Nonostante questa maggiore facilità di accesso alle informazioni, l’atteggiamento di molte autorità nazionali e organizzazioni internazionali non è cambiato: lo stigma apposto a queste strutture è rimasto. Tuttavia, negli ultimi tempi, questo paradigma appare incrinarsi agli occhi della giurisprudenza europea.

Recentemente, la Corte Ue ha aperto uno spiraglio per una modifica di prospettiva, che, se perseguita, potrebbe portare almeno a mitigare lo stigma apposto a queste strutture. In una sentenza epocale che si è occupata in modo specifico della libera accessibilità al registro dei titolari effettivi delle società, i giudici hanno però espresso anche un principio generale e fondamentale, affermando che per quanto riguarda le strutture societarie, i trust e gli istituti analoghi si debba «ricercare un giusto equilibrio tra il pubblico interesse alla prevenzione del riciclaggio di denaro e del finanziamento del terrorismo e i diritti fondamentali delle persone interessate» (Corte di giustizia, 22 novembre 2022 § 34). L’applicazione di questo principio potrebbe portare a riconoscere che, normalmente, l’utilizzo dei predetti istituti rappresenta l’esercizio di diritti fondamentali delle persone e dunque a rimuovere quello stigma negativo apposto a queste strutture: la Cedu riconosce come diritti fondamentali della persona non solo «il diritto al rispetto della vita privata e familiare», ma anche che il «diritto al rispetto dei suoi beni».

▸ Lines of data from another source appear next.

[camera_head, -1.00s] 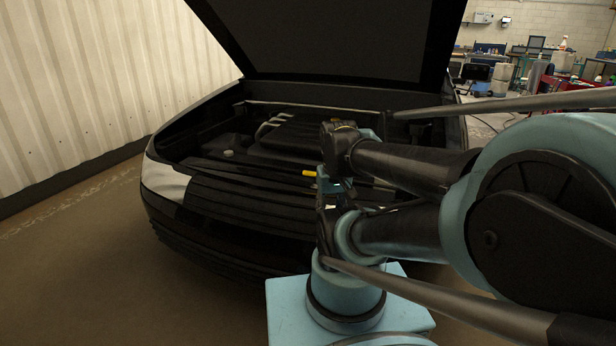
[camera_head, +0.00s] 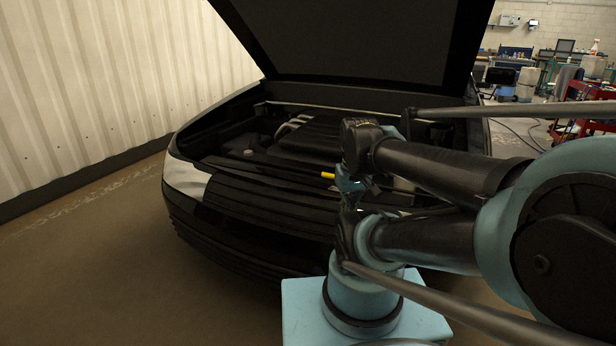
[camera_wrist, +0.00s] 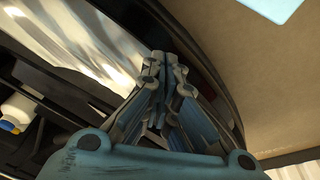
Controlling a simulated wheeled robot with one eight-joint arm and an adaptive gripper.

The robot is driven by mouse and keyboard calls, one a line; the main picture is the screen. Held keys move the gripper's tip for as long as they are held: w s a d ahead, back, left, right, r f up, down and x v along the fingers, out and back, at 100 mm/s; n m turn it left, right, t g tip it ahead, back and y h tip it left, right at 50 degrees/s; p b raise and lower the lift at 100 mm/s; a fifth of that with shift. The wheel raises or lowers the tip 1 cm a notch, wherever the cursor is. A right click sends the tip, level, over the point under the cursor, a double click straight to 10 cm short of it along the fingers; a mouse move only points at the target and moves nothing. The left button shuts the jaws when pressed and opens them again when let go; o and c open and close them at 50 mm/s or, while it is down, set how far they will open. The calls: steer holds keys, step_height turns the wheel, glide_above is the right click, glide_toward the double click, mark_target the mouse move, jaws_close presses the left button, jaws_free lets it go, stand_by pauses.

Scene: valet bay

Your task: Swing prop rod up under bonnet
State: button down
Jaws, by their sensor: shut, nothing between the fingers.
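The black bonnet (camera_head: 350,40) stands raised over the open engine bay in the head view. A short yellow piece (camera_head: 328,175) shows near the front of the bay, just left of my gripper. I cannot tell whether it belongs to the prop rod. A thin pale bar (camera_head: 340,108) runs across the back of the bay, and I cannot tell if it is the rod. My gripper (camera_wrist: 168,68) is shut and empty in the wrist view, above the car's front edge. In the head view my arm partly hides it.
A pale headlight (camera_wrist: 95,40) lies left of the fingers in the wrist view. A white cap or bottle (camera_wrist: 17,112) is at the left edge. A corrugated wall (camera_head: 90,90) stands left of the car. A red cart (camera_head: 585,110) and benches are at back right.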

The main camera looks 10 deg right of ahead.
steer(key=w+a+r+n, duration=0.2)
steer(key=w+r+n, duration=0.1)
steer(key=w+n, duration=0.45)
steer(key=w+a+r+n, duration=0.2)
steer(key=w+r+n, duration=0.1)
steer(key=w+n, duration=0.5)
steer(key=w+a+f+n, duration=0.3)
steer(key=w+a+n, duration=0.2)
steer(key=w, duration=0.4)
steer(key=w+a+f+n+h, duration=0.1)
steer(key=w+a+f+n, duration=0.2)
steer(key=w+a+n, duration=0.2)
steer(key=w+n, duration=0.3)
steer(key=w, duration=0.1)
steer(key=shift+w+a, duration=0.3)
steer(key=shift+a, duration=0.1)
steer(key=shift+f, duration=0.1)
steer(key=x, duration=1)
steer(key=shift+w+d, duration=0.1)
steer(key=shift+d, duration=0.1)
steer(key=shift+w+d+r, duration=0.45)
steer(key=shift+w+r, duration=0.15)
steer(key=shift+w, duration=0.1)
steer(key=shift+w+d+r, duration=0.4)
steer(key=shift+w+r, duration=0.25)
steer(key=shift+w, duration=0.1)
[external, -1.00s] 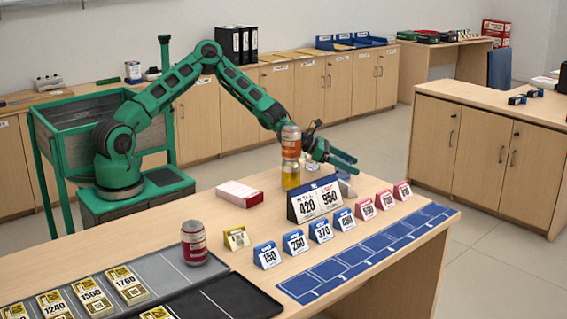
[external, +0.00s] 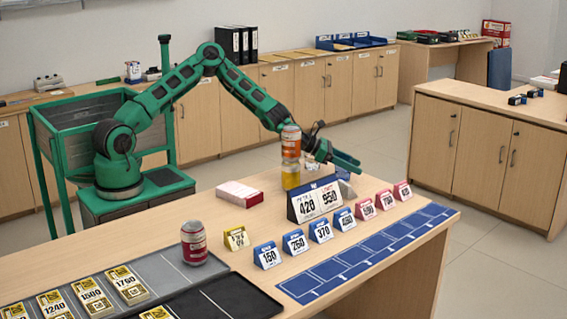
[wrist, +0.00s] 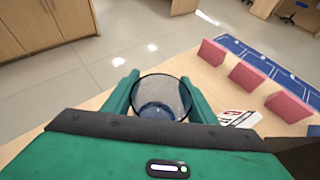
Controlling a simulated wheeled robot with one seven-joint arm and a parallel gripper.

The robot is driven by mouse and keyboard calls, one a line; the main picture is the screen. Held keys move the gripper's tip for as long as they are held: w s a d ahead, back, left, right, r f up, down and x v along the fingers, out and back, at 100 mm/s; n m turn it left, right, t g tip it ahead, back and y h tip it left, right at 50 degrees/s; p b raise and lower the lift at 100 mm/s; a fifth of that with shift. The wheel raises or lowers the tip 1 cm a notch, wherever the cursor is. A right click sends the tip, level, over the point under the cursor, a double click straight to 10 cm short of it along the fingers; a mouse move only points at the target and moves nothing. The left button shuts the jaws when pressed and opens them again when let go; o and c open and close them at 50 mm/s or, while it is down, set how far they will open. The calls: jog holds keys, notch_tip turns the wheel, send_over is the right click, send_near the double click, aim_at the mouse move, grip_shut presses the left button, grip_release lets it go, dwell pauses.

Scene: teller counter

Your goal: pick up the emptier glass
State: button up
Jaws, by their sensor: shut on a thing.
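My gripper (external: 345,161) is over the far side of the counter, behind the two-number sign. In the wrist view its two green fingers are shut on a clear glass (wrist: 159,93), one on each side. I look down into this round glass; it appears mostly empty, with a bluish bottom. Whether it touches the counter cannot be told. In the external view the glass is largely hidden by the gripper and sign.
The two-number sign (external: 317,202) stands just in front of my gripper. Blue and pink price cards (external: 365,207) line the counter (external: 215,230). A red can (external: 194,243) and a red-white box (external: 240,194) stand to the left. The blue marked strip lies at the right.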

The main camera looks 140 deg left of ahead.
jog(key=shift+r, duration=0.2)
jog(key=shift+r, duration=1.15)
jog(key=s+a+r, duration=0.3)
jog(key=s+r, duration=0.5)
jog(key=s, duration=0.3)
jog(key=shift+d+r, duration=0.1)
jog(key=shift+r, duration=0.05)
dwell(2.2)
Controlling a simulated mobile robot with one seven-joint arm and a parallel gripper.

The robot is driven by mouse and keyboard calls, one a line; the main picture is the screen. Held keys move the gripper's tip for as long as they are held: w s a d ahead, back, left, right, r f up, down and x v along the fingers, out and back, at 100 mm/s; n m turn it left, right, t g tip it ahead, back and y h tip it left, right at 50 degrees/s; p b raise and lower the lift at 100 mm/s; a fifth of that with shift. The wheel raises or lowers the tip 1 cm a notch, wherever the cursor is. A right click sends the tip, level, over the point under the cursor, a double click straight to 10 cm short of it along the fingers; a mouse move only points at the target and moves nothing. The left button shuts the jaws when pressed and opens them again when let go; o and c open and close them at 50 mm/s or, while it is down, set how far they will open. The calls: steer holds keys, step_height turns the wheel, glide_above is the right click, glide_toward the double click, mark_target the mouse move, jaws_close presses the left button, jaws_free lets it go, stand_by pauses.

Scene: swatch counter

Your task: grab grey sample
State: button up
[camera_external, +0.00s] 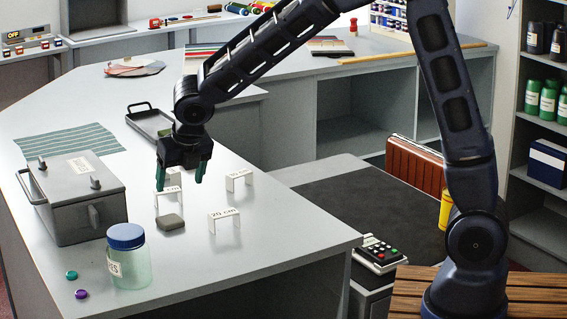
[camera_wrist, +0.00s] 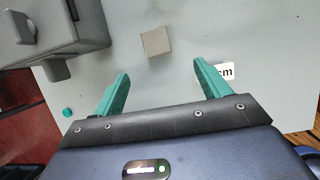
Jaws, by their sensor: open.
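The grey sample (camera_external: 170,222) is a small flat grey block lying on the light counter, in front of the white label stands. In the wrist view the grey sample (camera_wrist: 156,42) lies ahead of the fingertips, roughly between their lines and apart from both. My gripper (camera_external: 180,182) is above the counter with its green fingers pointing down, higher than the sample and behind it in the external view. In the wrist view my gripper (camera_wrist: 160,70) has its two green fingers spread wide with nothing between them.
White stands (camera_external: 224,220) marked in cm are near the sample; one (camera_wrist: 226,72) is beside the right finger. A grey lidded box (camera_external: 72,205) stands left, with a blue-lidded jar (camera_external: 128,262) in front. A black-handled tray (camera_external: 150,122) lies behind. Counter right of the jar is clear.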

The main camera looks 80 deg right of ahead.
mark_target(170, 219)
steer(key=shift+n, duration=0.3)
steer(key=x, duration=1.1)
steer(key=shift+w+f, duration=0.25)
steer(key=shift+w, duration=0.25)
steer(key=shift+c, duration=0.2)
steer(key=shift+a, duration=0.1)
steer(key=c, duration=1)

L’High Court inglese ha indicato che tale equilibrio potrebbe ricostituirsi semplicemente riconoscendo che l’impiego di «strutture societarie o trust non è, in quanto tale, sufficiente per dedurre che queste siano state create, o usate, per fini illeciti, quali il riciclaggio di denaro. Vi sono legittime finalità – privacy, sicurezza, ottimizzazione fiscale – per le quali i soggetti dotati di patrimonio investono i loro capitali attraverso tali strutture». (National Crime Agency v. Andrew J Baker, 8 aprile 2020, § 97).

Il provvedimento di Banca d’Italia, pur mantenendo queste strutture nel mirino, sembra timidamente muoversi in questa nuova direzione. L’Uif afferma che nell’applicare gli indicatori di anomalia, sia opportuno verificare «che le circostanze descritte nei medesimi rilevano ai fini del sospetto se non sono giustificate da specifiche esigenze rappresentate dal soggetto cui è riferita l’operatività̀, anche attraverso idonea documentazione, o da altri ragionevoli motivi. Ne deriva che nei singoli indicatori e sub-indici il riferimento alla giustificazione dell’operatività̀ posta in essere rimane implicito e, pertanto, le fattispecie ivi descritte, se giustificate, non sono da considerare sospette».